Convertida ya en una de las principales productoras cinematográficas del mundo, Marvel Studios ha elaborado un complejo cronograma de lanzamientos relacionados entre sí (llamado Marvel Cinematic Universe), que llega hasta la próxima década y que, tomando como eje sus films de Los Vengadores -la mayor de sus franquicias- va alternándolos con películas dedicadas exclusivamente a integrantes de este grupo de superhéroes. Sin embargo, Capitán América: Civil War es un film difícil de clasificar dentro de este esquema: nominalmente es la tercera entrega de las aventuras en solitario del Capitán America, pero a la vez incluye al equipo más numeroso de Vengadores que se haya visto en la pantalla -así que bien podría considerarse la tercera de la saga conjunta-, e incluso le da tanto tiempo en pantalla al protagonista como a Iron Man, su oponente en esta ocasión, por lo que también podría considerarse el cuarto film del personaje acorazado interpretado por Robert Downing Jr.

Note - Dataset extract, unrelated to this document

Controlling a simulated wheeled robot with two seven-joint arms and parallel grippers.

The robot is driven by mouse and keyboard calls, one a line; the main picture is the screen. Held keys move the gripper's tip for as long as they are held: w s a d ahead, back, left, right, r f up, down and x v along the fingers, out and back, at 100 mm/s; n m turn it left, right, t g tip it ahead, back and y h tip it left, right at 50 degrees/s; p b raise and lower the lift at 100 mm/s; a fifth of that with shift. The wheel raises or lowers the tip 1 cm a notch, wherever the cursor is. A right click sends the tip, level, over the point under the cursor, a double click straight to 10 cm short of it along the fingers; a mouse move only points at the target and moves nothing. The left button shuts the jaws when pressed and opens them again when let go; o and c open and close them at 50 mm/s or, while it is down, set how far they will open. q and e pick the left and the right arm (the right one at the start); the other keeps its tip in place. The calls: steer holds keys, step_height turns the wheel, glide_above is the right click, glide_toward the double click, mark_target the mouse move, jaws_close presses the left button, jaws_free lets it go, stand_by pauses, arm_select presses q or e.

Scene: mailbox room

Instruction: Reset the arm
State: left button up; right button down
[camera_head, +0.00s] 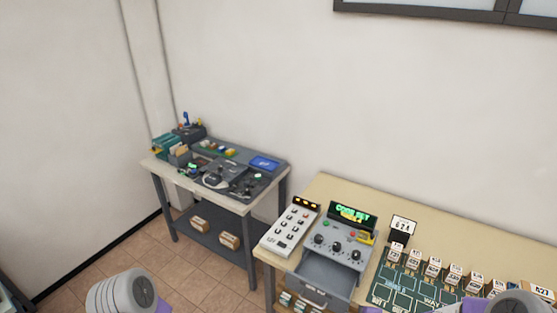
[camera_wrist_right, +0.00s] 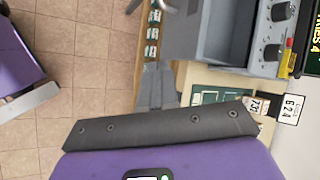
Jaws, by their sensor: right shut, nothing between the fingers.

En todo caso, la película llegó cuando las tres franquicias mencionadas -las del Capitán América, Los Vengadores y Iron Man- estaban algo debilitadas y perdían su momento hegemónico ante el regreso de Star Wars y otros blockbusters, y se necesitaba un producto que pudiera revitalizarlas. Capitán América y el soldado de invierno (2014) no había sido una mala película, pero sus escenas de acción y destrucción urbana no le aportaban gran cosa a lo que había expuesto antes Los Vengadores (2012). Iron Man 3 (2013) había sido inexplicablemente bien recibida por la crítica, que, confundida con algún film de Woody Allen, le elogió la “madurez y desarrollo” de sus personajes, sin notar que carecía de sentido del humor, que traicionaba el espíritu algo maligno y siempre empresarial de Tony Stark, y que el director Shane Black se pasaba media película homenajeando a su propia Arma mortal 2 (1989), a la que le copiaba varias escenas. Y Los Vengadores: la era de Ultrón (2015) fue el proverbial ratón parido por una montaña: luego de una agotadora y extensa campaña previa orientada a alimentar expectativas, cuando finalmente llegó resultó ser un extenso, confuso y aburrido desarrollo de las ideas ya vistas en su predecesora, que había adelantado casi todas sus escenas esenciales y los mejores gags en la campaña de tráilers previa. De cualquier forma, todas habían sido éxitos económicos, pero las señales de agotamiento y desinterés del público comenzaron a hacerse notar de manera inquietante para una compañía que ya promociona films a rodarse en 2019. Algo tenían que hacer, y ese algo fue esta condensación de las tres franquicias centrales del Marvel Cinematic Universe.

De símbolos y lealtades

No es necesario ser Ariel Dorfman (autor en 1975, junto a Armand Mattelart, de una interpretación izquierdista de los personajes de Disney llamada Cómo leer al Pato Donald) para encontrarle una clara -aunque no esencial- lectura ideológica a un personaje como el Capitán América, un rubio blanco y anglosajón que lucha por su patria con un disfraz que reproduce la bandera estadounidense, pero esa lectura tiene algunas aristas interesantes. Seguramente Stan Lee y Jack Kirby eran conscientes, cuando reflotaron en los liberales años 60 al personaje (creado por Joe Simon en 1940), de que sería insoportablemente chauvinista si se lo presentaba con una idiosincrasia conservadora, por lo que le otorgaron desde el principio características marcadamente progresistas. Si bien Steve Rogers (el hombre que se viste de bandera) era un patriota, los valores estadounidenses que se le asignaban eran el pacifismo, el antirracismo, el espíritu democrático y el antisexismo. Fieles a la costumbre de representar metafóricamente los cambios sociales y políticos de la contemporaneidad en sus historietas, Lee y sus guionistas llegaron incluso a hacerlo abandonar la actividad superheroica, decepcionado, en forma simultánea al escándalo de Watergate y la renuncia de Richard Nixon a la presidencia. Seguramente, en las décadas que han pasado desde que el personaje fue definido, a algún guionista lo habrá tentado presentarlo más patriotero, imperialista o fascistoide, pero básicamente ha sido siempre un soldado de Franklin Delano Roosevelt y el New Deal, no de Dwight Eisenhower y la Guerra Fría. El Capitán, así de rubio e inconfundiblemente yanqui como se lo representaba, era como una versión ficcional del progresista Robert Redford, quien de joven habría sido el intérprete soñado del personaje, y de hecho tuvo un rol en Capitán América y el soldado de invierno.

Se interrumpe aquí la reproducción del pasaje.